This is a feature that is supposed to make it very easy to connect devices to the WiFi router without requiring any technical expertise.
Universal Plug-N-Play (UPnP) has absolutely no form of authentication or security. Some implementations on WiFi routers even allowed UPnP connections over the internet. UPnP devices typically consider all other devices trying to connect as trustworthy.
As a result, it makes a perfect threat vector for hackers to use to gain access to your networks. In fact, the CIA’s Cherry Blossom program purportedly used it to retrieve a target WiFi router’s administrative credentials, thereby allowing them to completely take control of the WiFi router.
There is always a trade-off between ease-of-use and security. In this case, UPnP is at the far end of the security spectrum, making it a security threat in most cases, hence 0/5 shields. There is little that vendors can do, as the standard itself does not offer any security via authentication, for example.

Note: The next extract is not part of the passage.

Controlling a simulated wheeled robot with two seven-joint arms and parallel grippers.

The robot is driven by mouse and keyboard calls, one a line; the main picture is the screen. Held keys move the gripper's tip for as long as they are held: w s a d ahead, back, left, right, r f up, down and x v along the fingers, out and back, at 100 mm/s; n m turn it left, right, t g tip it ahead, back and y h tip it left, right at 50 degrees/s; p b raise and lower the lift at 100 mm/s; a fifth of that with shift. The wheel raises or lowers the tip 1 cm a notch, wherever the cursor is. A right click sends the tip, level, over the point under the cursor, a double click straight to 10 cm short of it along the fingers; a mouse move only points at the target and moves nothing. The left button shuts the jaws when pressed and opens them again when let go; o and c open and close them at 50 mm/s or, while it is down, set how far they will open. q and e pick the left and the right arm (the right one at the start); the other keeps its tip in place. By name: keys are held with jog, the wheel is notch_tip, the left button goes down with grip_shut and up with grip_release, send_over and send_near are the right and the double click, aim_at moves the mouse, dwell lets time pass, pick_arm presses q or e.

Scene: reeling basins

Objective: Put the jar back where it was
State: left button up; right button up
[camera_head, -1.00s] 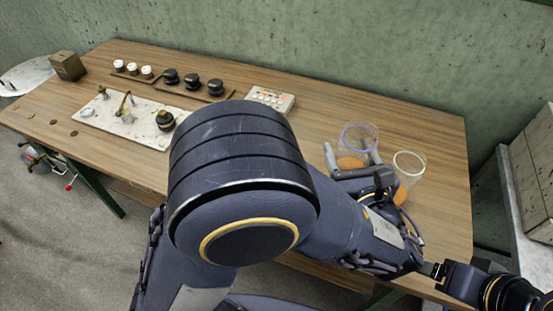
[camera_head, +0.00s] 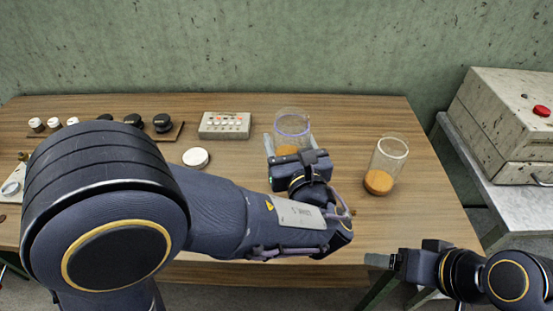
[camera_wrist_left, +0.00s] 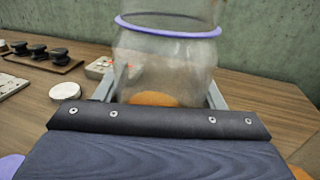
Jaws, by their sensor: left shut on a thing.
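A clear glass jar with a purple-blue ring round its neck (camera_head: 293,124) and orange-brown contents stands at the back middle of the table. My left gripper (camera_head: 290,147) is shut on this jar, with one finger on each side. The jar also fills the middle of the left wrist view (camera_wrist_left: 165,60), upright between the fingers. Its base is hidden by my gripper, so I cannot tell whether it touches the table. A second clear jar with a pale rim (camera_head: 389,160) and orange-brown contents stands to the right. My right gripper (camera_head: 380,261) is at the lower right, away from both jars.
The wooden table (camera_head: 330,260) has a grey button box (camera_head: 225,125), a round white disc (camera_head: 196,158), and white and black knobs (camera_head: 133,120) on the left. A grey machine with a red button (camera_head: 500,120) stands on a side bench at right. Bare tabletop lies between the jars.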

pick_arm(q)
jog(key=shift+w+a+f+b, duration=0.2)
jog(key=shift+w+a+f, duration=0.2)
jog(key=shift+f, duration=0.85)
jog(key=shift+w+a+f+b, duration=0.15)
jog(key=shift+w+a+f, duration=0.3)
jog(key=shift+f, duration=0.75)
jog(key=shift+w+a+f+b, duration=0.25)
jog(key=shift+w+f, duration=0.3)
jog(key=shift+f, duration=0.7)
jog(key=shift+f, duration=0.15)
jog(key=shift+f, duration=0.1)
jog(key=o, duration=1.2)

UPnP was originally designed to make it easy for anybody to connect devices together with little or no setup or configuration requirements. Just push a button and the devices could find each other and start networking together. Cameras talking to computers, PCs talking to printers, and especially any network devices talking to WiFi routers were popular applications for UPnP.
Unfortunately, major issues started showing up around 2001, and UPnP’s reputation kept on sliding. Everything pretty much fell apart around 2010 with the disclosure of serious security limitations of the standard—namely that it had none. Security, that is. It was so serious that the US Department of Homeland Security urged everyone to disable UPnP on all of their networking devices.